_EXERCISE GOAL:_
Whenever a line below holds the word "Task", copy that line.
--- Begin RECORDS ---
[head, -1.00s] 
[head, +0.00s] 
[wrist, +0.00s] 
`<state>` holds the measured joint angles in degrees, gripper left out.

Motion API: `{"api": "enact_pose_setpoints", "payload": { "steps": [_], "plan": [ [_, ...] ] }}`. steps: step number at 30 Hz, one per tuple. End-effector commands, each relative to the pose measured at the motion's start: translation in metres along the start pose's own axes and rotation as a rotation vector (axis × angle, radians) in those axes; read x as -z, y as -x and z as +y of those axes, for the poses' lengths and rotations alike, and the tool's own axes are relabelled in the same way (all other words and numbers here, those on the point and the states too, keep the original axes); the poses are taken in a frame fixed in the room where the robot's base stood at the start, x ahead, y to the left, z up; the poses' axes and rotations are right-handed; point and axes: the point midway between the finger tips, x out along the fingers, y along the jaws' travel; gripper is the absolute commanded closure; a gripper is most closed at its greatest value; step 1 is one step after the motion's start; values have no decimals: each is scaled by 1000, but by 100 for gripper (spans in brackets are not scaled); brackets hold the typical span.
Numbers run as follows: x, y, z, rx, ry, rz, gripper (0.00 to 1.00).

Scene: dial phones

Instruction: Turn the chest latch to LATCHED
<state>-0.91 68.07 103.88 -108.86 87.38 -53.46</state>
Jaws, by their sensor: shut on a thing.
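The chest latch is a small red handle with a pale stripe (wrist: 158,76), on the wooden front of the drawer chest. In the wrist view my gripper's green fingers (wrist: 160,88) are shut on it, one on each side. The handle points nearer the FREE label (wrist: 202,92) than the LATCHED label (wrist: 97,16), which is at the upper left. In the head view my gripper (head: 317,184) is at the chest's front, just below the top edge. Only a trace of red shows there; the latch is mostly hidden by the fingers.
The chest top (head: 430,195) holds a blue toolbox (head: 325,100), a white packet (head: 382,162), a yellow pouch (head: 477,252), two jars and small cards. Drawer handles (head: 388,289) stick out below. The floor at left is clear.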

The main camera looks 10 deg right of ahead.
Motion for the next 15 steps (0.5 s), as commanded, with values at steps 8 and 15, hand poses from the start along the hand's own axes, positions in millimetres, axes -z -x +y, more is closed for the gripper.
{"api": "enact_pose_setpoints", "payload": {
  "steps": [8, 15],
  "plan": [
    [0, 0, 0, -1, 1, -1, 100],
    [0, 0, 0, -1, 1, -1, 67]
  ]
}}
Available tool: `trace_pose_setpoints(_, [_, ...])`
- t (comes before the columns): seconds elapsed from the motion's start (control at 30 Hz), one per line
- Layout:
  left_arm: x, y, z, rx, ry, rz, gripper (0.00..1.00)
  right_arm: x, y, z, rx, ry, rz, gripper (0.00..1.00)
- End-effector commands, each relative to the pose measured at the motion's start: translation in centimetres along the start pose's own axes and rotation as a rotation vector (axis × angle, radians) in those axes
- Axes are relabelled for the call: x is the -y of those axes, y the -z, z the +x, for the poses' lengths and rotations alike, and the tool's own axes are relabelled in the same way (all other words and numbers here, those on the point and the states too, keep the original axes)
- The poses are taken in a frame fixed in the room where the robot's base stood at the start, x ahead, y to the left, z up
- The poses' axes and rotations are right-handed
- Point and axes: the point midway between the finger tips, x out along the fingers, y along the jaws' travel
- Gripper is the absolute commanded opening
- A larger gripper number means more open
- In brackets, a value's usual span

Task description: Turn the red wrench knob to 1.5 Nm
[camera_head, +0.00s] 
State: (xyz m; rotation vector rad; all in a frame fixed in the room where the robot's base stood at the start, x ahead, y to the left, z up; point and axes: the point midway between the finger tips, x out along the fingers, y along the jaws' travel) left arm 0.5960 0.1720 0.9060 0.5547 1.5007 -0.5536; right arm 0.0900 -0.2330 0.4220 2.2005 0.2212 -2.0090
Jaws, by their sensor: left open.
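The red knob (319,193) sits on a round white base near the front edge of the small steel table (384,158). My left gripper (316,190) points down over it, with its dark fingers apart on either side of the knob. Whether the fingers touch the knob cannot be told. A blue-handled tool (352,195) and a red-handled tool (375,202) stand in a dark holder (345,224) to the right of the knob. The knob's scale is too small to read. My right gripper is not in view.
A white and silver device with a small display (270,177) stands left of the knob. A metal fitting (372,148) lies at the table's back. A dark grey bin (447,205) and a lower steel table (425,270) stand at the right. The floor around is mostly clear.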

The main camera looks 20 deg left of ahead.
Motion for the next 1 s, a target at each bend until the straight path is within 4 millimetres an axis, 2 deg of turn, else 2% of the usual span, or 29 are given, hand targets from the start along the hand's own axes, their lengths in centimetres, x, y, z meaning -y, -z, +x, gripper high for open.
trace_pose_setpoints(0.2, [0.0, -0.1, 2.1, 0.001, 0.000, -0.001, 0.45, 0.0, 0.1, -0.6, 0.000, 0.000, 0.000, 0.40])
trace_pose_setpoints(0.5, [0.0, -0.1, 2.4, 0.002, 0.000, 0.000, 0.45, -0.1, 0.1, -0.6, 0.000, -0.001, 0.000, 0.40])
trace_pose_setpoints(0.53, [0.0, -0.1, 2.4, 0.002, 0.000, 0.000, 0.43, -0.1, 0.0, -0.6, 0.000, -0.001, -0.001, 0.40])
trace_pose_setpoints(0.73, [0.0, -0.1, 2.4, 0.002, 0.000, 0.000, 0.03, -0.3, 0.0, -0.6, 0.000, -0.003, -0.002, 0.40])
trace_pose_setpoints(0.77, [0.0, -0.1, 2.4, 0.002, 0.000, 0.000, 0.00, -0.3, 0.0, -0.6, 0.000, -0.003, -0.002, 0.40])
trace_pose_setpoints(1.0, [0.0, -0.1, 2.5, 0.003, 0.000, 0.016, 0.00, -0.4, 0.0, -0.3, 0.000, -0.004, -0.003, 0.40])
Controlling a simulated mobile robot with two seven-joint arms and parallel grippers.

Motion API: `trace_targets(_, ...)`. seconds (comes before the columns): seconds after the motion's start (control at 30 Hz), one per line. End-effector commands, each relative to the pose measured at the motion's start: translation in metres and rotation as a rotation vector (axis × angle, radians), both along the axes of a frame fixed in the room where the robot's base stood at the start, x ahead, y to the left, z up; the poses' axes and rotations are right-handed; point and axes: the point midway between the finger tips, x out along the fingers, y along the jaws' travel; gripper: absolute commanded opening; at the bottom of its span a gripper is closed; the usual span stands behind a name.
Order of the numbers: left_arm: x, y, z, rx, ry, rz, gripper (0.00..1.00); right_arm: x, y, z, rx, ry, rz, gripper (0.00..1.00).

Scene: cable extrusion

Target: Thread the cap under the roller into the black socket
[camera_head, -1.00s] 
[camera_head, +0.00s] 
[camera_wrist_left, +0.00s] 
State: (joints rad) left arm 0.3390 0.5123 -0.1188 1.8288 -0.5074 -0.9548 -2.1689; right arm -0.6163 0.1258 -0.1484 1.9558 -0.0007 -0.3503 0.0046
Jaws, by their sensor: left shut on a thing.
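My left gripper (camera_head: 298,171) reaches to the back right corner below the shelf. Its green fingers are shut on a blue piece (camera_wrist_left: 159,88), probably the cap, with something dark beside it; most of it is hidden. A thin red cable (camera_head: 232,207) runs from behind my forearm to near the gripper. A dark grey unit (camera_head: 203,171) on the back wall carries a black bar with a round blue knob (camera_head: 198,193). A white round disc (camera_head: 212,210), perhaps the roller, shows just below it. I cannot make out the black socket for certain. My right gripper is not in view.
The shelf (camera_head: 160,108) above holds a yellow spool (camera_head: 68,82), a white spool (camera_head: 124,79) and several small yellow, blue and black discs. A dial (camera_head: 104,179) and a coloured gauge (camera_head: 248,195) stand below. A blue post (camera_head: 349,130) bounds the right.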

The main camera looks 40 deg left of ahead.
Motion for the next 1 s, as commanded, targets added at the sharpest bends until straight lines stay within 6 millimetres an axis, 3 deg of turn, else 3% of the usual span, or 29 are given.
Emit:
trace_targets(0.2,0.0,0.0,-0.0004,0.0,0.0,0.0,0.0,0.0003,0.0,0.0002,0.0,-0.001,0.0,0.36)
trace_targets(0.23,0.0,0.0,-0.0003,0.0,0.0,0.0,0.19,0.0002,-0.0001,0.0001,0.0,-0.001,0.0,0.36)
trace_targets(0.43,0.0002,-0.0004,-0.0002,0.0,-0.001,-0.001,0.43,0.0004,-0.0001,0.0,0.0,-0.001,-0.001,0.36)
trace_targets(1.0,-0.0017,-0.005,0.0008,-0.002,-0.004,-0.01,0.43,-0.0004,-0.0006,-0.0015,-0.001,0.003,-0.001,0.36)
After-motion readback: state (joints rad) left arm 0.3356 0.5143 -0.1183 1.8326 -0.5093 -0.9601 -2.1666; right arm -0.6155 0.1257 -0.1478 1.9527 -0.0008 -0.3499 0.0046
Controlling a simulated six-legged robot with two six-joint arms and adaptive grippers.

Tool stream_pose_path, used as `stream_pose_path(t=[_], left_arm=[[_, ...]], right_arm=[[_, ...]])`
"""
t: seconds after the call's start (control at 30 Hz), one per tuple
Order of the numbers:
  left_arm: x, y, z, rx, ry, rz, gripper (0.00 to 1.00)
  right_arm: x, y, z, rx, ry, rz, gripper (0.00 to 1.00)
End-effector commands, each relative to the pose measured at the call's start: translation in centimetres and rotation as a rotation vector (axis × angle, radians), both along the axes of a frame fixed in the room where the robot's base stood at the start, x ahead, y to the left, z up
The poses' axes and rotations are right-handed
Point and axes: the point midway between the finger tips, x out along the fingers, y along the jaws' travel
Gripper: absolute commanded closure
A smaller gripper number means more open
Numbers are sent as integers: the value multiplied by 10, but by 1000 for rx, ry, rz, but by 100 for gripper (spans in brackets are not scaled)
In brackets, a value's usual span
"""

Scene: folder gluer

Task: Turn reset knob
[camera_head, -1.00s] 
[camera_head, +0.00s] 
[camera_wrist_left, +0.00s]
--- End RECORDS ---
_FULL ANSWER:_
Task description: Turn the red wrench knob to 1.5 Nm
Task: Turn reset knob

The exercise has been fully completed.